The U.S. Dept. of Transportation announced a “Flexible Sleeper Berth Pilot Program”. This allows truckers to split their off-duty sleeper berth time as they choose.
According to the The Federal Motor Carrier Safety Administration (FMCSA) notice, 240 participating drivers will be “allowed to use any combination of split sleeper periods, totaling 10 hours.” This replaces the 10-hour block or 8/2 split under current Hours of Service regulations. Using this control group, the agency will gather information from ELDs, monitoring systems like video recorders, and roadside inspections, as well as other tests designed to test the wakefulness of the truck driver, such as wrist actigraphy (a method of monitoring rest/activity cycles) and psychomotor vigilance tests (measures how fast a person reacts to a visual stimulus like a blinking light).
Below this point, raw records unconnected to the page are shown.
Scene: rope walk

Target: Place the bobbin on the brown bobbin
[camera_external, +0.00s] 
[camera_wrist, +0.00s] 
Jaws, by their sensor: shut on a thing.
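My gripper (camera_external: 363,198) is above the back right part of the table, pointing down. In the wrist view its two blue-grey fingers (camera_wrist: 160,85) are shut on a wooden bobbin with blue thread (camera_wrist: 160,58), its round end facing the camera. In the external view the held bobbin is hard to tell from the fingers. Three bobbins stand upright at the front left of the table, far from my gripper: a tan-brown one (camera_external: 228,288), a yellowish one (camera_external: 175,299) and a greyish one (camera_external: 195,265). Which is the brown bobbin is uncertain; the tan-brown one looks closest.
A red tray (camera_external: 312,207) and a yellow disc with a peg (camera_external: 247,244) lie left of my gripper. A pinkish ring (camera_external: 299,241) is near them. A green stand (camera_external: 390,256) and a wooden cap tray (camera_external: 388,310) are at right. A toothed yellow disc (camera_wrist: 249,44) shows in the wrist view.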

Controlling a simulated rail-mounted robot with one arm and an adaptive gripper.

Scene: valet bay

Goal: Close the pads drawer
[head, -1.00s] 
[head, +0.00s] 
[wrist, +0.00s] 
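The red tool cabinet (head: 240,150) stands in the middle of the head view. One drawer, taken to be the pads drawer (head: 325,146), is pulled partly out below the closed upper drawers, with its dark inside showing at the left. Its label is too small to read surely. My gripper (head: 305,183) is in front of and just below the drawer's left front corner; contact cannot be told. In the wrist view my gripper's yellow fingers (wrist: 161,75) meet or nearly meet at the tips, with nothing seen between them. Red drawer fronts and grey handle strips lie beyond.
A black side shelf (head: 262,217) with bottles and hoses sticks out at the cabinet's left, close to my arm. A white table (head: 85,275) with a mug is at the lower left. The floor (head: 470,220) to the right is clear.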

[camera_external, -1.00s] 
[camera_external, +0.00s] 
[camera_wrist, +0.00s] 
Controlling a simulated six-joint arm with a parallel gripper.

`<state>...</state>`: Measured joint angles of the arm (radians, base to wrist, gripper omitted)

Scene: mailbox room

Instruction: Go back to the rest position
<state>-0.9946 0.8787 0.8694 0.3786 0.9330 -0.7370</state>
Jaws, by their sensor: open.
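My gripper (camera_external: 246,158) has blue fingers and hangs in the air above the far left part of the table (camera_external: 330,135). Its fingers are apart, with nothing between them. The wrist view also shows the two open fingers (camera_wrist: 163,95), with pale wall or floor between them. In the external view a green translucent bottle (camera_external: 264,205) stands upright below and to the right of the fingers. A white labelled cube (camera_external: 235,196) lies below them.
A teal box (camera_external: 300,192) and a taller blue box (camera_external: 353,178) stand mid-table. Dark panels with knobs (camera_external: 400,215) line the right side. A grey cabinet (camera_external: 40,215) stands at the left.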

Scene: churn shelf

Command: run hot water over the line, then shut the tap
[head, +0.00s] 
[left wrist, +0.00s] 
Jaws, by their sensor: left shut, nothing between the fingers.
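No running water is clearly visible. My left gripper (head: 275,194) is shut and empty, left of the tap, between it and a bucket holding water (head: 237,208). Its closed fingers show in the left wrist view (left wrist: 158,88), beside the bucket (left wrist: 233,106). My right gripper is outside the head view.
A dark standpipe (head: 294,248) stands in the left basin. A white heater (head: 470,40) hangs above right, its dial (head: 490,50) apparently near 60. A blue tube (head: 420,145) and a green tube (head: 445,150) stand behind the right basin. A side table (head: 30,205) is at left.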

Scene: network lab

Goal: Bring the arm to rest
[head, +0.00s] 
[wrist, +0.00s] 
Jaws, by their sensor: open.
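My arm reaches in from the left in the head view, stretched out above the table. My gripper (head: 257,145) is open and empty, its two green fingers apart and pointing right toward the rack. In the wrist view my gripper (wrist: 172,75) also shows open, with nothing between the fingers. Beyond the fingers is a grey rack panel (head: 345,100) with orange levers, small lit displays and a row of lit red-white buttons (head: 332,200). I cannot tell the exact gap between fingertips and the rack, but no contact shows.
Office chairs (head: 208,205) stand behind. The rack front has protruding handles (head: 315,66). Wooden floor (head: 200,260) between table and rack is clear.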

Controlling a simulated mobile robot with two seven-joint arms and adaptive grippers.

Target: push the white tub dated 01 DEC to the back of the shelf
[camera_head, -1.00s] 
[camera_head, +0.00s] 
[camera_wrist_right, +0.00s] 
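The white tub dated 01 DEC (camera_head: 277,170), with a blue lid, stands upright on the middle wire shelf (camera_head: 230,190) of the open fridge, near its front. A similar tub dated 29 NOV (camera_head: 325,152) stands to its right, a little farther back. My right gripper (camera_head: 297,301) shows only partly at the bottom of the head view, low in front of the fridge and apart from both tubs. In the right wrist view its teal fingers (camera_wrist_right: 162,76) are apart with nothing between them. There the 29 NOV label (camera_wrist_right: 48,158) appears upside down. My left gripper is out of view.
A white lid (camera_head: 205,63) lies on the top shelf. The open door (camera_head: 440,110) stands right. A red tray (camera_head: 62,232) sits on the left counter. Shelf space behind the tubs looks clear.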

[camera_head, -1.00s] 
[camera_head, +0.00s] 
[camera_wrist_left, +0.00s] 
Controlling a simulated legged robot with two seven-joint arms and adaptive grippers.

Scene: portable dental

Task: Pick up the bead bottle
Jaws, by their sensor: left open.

Drivers record subjective sleepiness ratings in their sleep logs.
Then, the agency uses the information to determine if the change is safe to roll out on a larger scale. In addition, the FMCSA opened the proposal for public comments and many drivers chimed in with support.
“Been a driver for over 40 years now. Up until the latest changes, I used those kinds of splits for sleep and or a nap to miss rush hour traffic,” trucker Mark D said of the study. “This is definitely a step in the right direction. Currently the HOS rules penalize a driver for taking a break during the day. The ability to split the sleeper berth advocates for the driver to break when he/she needs the rest. This avoids the penalty of losing work time.” truck driver Michael Gehl commented.”